Die Punkte \(A\), \(B\), \(C\) und \(D\) sind beweglich.

Gegenbeispiel

Als Modell dient eine Gerade \(g\) und alle auf ihr liegenden Punkte.

Warum ist dies ein Gegenbeispiel?

Satz 1

Zwei verschiedene Geraden inzidieren mit höchstens einem gemeinsamen Punkt.

Die Geraden \(g\), \(h\) und \(i\) sind beweglich. Die Rotation von \(g\) mittels erfolgt 2-Finger-Geste.

\(g\) und \(h\) inzidieren mit keinem gemeinsamen Punkt. Die beiden Geraden haben keinen gemeinsamen Schnittpunkt. \(g\) und \(i\) inzidieren mit Punkt \(P\). Die beiden Geraden haben den gemeinsamen Schnittpunkt \(P\). \(h\) und \(i\) inzidieren mit Punkt \(Q\). Die beiden Geraden haben den gemeinsamen Schnittpunkt \(Q\).

Beweis von Satz 1

Definition 1

Schnittpunkt

Inzidieren zwei Geraden mit genau einem gemeinsamen Punkt, so sagt man auch die beiden Geraden schneiden sich. Der gemeinsame Punkt wird als Schnittpunkt bezeichnet.

Die Geraden \(g\) und \(h\) sind beweglich. Die Rotation erfolgt mittels 2-Finger-Geste.
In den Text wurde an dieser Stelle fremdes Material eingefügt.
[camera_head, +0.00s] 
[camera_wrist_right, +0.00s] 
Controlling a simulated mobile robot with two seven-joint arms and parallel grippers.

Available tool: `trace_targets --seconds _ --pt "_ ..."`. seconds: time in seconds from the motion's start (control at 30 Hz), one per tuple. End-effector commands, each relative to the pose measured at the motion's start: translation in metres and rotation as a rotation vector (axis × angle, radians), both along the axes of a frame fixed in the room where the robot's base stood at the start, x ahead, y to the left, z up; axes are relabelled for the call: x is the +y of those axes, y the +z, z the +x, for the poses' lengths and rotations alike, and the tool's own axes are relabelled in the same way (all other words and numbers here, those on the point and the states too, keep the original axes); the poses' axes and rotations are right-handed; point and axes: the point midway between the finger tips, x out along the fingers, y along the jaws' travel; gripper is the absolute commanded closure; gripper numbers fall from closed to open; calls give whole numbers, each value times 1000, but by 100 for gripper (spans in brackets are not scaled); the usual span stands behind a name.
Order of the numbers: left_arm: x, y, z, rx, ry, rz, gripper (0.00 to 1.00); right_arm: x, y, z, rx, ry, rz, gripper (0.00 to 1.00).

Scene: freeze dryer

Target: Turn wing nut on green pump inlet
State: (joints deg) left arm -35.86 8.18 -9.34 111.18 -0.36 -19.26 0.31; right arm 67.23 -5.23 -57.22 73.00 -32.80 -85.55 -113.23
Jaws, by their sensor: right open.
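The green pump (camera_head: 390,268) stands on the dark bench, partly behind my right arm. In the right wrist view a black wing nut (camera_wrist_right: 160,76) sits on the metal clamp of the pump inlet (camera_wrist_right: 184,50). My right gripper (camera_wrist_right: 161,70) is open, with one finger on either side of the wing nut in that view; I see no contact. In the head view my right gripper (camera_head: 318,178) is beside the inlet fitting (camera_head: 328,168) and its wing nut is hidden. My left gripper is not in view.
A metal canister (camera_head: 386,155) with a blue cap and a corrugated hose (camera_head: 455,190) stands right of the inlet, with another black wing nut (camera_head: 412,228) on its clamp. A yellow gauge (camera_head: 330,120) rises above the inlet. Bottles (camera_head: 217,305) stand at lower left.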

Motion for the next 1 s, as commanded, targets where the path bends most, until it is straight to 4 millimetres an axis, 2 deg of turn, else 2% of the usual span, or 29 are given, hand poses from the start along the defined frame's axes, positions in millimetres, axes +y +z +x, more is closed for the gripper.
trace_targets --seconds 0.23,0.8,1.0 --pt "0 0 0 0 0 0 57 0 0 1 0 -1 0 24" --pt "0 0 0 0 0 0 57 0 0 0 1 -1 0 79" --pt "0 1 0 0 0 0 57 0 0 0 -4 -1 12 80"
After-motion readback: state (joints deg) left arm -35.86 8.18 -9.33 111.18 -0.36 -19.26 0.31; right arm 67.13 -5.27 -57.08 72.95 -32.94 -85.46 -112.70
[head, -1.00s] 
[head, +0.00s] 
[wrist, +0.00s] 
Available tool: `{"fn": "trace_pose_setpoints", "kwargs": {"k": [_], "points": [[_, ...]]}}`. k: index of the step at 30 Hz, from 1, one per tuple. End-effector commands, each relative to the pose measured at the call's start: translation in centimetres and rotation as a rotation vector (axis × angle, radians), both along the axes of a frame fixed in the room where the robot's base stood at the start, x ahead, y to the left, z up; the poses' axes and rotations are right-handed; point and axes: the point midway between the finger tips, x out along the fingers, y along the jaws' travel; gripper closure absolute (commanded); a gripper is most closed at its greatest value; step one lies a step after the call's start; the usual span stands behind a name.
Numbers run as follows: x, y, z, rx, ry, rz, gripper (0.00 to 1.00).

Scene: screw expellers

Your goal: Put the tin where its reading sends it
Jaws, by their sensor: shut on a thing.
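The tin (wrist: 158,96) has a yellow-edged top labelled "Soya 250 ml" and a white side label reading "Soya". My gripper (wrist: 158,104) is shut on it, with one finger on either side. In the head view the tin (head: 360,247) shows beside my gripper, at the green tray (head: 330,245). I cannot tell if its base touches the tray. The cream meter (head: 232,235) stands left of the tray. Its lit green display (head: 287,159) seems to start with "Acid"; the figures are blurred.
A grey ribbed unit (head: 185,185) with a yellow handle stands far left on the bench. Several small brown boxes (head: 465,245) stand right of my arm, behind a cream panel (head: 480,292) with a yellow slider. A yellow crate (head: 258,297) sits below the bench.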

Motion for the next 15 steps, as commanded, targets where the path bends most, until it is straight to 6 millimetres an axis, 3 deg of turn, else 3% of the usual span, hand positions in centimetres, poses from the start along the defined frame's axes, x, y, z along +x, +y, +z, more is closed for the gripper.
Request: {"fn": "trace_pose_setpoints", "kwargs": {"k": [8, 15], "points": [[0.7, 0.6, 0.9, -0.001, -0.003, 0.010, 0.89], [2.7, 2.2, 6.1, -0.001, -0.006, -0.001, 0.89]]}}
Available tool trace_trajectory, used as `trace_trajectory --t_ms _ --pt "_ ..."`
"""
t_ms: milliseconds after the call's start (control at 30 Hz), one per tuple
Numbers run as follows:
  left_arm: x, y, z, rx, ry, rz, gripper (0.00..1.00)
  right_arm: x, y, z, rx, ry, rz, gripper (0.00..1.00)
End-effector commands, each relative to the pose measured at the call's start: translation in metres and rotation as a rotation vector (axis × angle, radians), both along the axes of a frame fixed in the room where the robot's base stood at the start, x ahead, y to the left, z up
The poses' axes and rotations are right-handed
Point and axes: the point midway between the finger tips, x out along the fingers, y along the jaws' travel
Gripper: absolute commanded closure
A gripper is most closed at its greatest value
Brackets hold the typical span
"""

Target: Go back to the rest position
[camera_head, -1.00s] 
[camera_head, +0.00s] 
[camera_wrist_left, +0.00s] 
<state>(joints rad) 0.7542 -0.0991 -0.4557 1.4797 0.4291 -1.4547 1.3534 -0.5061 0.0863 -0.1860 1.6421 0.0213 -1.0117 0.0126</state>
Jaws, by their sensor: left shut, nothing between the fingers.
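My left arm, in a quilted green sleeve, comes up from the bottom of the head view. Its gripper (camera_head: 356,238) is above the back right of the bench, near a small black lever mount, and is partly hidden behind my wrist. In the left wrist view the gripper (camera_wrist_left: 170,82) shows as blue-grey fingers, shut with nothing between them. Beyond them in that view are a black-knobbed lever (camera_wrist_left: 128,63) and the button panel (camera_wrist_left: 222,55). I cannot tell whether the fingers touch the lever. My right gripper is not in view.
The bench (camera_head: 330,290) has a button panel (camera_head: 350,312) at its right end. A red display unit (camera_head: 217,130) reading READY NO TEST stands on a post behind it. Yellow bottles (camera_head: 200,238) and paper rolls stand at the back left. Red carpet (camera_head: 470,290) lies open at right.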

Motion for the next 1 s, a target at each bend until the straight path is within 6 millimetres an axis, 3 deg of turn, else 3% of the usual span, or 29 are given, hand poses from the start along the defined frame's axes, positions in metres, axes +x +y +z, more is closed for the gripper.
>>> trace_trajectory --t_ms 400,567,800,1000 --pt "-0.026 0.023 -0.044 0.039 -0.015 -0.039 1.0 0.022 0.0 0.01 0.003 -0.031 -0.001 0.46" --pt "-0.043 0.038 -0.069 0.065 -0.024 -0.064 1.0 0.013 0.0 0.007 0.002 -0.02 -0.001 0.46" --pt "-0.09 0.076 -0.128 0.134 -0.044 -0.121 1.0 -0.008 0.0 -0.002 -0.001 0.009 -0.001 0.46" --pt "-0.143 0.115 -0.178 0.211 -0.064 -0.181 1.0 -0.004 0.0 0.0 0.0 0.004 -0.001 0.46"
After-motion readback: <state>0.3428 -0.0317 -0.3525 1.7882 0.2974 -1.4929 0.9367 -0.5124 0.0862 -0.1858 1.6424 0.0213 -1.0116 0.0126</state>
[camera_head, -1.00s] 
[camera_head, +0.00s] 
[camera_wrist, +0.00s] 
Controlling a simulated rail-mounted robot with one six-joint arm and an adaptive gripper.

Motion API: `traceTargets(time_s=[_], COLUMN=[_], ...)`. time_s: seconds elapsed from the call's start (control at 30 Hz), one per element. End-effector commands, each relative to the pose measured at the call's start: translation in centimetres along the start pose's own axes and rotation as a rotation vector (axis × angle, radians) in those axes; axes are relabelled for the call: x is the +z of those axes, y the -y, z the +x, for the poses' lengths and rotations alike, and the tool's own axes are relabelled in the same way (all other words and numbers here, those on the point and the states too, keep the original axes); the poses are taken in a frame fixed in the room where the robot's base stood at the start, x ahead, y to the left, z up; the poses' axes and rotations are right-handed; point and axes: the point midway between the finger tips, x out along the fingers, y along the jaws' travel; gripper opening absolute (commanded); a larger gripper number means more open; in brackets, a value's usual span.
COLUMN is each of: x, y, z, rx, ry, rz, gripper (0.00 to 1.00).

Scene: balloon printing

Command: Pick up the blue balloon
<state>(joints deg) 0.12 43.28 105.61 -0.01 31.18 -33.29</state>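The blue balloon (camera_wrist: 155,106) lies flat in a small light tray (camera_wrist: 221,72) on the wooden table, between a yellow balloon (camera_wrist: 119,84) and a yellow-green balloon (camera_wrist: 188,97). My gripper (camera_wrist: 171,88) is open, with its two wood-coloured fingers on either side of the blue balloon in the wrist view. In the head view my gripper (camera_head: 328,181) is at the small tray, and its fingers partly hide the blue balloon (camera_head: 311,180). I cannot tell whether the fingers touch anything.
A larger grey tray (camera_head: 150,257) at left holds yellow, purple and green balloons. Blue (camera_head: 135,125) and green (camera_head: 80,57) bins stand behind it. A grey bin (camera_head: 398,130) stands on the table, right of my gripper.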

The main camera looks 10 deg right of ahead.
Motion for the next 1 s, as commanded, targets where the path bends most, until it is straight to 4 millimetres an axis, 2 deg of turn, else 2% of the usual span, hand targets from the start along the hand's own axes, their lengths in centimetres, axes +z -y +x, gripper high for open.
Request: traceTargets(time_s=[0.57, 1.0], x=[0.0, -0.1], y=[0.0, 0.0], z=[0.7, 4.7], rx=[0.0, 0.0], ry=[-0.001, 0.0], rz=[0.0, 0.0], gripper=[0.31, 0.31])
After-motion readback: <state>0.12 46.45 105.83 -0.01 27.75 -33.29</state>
Die Geraden \(g\) und \(h\) inzidieren mit dem gemeinsamen Punkt \(P\), dem Schnittpunkt der beiden Geraden.

Allgemein

Die Inzidenzrelation \( I \) kann in den meisten Fällen durch das Zeichen \( \in \) ersetzt werden. Eine Gerade wird als Menge der mit ihr inzidierenden Punkte aufgefasst.